▶ _YOUR INSTRUCTIONS_
Repeat exactly the stretch of lines from the line containing "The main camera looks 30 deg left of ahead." through the line containing "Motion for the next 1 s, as", both included, and nothing else.

(Records of robot episodes)

-----

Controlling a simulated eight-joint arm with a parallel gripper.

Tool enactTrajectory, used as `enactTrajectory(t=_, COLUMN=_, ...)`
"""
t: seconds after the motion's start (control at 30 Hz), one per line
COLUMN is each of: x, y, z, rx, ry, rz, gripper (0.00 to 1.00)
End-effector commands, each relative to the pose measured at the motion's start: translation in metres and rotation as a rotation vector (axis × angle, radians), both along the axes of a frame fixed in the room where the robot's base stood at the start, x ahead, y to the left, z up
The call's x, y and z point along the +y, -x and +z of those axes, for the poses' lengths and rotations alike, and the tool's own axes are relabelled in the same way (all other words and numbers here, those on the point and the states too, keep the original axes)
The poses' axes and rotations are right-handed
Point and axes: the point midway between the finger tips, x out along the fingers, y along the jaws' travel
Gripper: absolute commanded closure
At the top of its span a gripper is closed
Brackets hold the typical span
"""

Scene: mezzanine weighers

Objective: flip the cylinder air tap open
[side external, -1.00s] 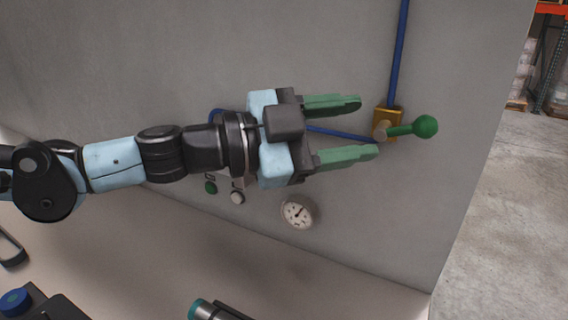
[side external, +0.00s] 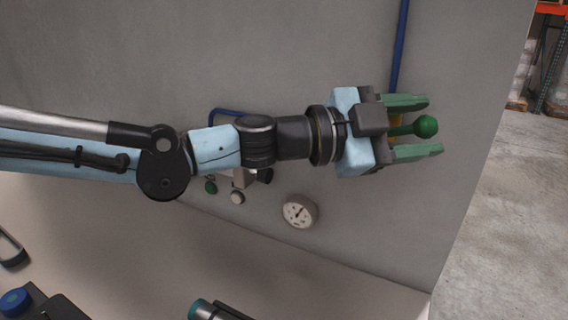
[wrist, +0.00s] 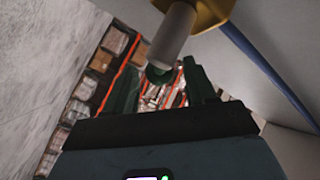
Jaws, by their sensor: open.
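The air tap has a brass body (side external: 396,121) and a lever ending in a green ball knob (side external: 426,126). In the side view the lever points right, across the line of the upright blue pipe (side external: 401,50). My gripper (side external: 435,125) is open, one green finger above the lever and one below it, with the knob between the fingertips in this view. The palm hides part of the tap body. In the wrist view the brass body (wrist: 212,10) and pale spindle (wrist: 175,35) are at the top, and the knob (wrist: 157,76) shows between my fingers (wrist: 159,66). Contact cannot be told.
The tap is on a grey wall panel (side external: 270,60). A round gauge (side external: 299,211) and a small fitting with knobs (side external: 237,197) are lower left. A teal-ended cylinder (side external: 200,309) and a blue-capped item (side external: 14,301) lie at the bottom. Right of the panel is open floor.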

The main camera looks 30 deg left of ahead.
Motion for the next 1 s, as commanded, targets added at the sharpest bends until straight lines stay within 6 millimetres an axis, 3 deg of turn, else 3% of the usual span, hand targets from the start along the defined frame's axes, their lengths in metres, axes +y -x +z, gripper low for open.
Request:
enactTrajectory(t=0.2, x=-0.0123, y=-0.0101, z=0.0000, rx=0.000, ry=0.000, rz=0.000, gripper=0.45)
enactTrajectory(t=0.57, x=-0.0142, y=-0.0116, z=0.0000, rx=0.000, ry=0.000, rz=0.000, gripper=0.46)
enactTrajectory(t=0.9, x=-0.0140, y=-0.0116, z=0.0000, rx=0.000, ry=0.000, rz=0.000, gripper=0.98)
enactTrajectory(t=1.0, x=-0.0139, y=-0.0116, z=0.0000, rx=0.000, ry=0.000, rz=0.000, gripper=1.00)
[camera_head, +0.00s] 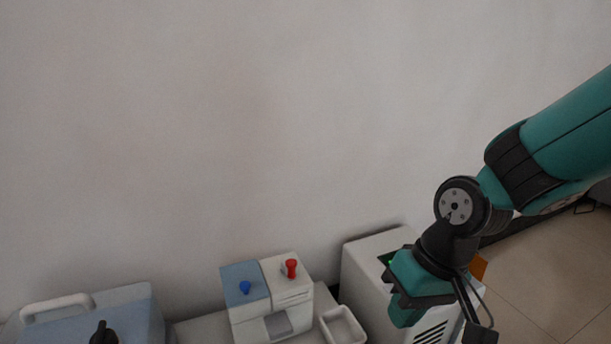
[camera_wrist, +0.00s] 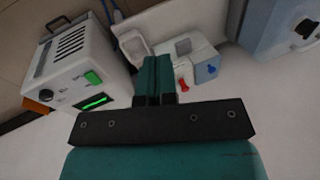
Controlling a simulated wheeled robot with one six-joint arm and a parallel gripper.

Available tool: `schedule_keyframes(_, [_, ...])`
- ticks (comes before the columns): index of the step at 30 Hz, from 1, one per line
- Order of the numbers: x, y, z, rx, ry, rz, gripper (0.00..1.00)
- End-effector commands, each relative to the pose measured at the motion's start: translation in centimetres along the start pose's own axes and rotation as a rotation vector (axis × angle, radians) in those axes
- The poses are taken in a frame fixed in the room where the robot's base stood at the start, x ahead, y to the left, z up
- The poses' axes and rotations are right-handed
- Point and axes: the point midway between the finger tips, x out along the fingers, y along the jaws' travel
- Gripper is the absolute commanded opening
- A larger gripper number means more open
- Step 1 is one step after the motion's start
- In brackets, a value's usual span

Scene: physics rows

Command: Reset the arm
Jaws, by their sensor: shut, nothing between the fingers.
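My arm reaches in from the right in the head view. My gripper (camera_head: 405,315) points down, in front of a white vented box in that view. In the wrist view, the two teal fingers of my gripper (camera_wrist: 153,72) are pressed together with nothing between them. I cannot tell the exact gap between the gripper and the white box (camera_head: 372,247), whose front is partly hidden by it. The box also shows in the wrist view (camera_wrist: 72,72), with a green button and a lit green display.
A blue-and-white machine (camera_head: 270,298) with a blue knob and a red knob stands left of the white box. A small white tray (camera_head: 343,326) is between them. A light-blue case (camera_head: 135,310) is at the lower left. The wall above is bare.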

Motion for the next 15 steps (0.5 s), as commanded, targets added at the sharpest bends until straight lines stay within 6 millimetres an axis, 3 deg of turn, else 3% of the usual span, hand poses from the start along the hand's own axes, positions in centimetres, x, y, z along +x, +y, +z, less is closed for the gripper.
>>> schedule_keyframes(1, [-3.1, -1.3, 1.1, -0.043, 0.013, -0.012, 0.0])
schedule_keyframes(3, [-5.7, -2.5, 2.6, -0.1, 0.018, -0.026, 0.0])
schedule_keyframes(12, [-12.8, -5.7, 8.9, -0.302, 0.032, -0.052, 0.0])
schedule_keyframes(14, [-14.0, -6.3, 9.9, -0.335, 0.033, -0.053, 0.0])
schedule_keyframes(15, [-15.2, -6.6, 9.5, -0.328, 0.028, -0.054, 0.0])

-----

▶ _OUTPUT OF THE TASK_
The main camera looks 30 deg left of ahead.
Motion for the next 1 s, as commanded, targets added at the sharpest bends until straight lines stay within 6 millimetres an axis, 3 deg of turn, else 3% of the usual span, hand targets from the start along the defined frame's axes, their lengths in metres, axes +y -x +z, gripper low for open.

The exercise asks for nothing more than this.